• _Exercise inputs_:
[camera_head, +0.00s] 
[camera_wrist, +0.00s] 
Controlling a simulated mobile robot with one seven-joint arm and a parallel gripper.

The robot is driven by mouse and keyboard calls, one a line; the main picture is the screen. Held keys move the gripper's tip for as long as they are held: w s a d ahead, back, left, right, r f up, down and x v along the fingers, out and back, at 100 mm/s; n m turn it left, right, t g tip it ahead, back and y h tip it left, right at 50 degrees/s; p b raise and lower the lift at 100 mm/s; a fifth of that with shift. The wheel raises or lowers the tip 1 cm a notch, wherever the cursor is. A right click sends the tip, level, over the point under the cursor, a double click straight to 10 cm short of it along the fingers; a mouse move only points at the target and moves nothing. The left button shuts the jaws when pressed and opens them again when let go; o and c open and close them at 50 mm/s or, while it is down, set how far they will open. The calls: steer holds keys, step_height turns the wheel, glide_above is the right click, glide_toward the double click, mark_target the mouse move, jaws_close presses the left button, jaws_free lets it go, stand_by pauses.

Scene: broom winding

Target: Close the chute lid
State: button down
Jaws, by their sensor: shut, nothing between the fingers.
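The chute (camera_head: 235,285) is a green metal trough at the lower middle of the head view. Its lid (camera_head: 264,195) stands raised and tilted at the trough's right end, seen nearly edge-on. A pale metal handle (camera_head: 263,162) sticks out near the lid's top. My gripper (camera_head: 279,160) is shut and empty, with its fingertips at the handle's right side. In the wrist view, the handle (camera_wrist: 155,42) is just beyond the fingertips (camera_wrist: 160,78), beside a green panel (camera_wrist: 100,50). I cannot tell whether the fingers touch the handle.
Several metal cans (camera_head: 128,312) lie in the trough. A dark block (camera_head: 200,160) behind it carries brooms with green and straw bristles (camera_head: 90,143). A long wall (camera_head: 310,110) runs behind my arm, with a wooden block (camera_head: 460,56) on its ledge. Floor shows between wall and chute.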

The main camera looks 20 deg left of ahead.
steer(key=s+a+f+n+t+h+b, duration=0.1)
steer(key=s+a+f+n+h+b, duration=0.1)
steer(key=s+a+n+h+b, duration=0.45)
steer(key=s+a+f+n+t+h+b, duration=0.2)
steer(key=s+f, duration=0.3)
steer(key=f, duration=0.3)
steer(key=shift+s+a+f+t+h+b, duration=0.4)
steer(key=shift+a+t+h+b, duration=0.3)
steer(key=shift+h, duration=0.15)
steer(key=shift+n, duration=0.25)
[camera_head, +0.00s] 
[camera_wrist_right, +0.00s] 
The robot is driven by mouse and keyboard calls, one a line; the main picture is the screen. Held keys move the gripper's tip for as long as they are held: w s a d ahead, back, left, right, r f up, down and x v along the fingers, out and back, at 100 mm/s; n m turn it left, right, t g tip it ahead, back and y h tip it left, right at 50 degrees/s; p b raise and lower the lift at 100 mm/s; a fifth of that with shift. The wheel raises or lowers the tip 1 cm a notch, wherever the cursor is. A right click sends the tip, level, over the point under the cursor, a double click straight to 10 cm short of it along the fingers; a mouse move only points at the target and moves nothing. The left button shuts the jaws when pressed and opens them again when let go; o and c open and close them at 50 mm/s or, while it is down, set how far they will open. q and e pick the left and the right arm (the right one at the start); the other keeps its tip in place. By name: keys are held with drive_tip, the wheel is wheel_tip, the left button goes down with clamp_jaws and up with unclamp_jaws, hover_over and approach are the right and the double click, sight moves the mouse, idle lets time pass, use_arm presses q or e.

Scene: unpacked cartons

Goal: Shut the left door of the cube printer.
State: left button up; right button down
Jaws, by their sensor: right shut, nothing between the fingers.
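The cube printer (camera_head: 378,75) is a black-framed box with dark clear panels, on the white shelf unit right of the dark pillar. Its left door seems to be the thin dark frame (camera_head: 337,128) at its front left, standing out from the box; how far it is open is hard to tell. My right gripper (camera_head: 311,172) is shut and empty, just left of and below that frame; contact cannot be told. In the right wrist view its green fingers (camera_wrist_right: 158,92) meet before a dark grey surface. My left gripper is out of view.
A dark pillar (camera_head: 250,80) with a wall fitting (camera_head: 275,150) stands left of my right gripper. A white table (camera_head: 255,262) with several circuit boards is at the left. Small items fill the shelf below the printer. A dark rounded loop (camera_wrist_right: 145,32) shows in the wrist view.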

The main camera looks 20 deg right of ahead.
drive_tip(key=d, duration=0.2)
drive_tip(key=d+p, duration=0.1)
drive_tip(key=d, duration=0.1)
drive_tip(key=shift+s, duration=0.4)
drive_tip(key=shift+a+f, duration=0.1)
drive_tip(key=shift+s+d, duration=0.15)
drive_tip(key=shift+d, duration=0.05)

• _Work required_: Using the entries shown above, reproduce verbatim the lines from the line bearing "Scene: unpacked cartons" to the line bearing "State: left button up; right button down", inclusive.

• _Full output_:
Scene: unpacked cartons

Goal: Shut the left door of the cube printer.
State: left button up; right button down

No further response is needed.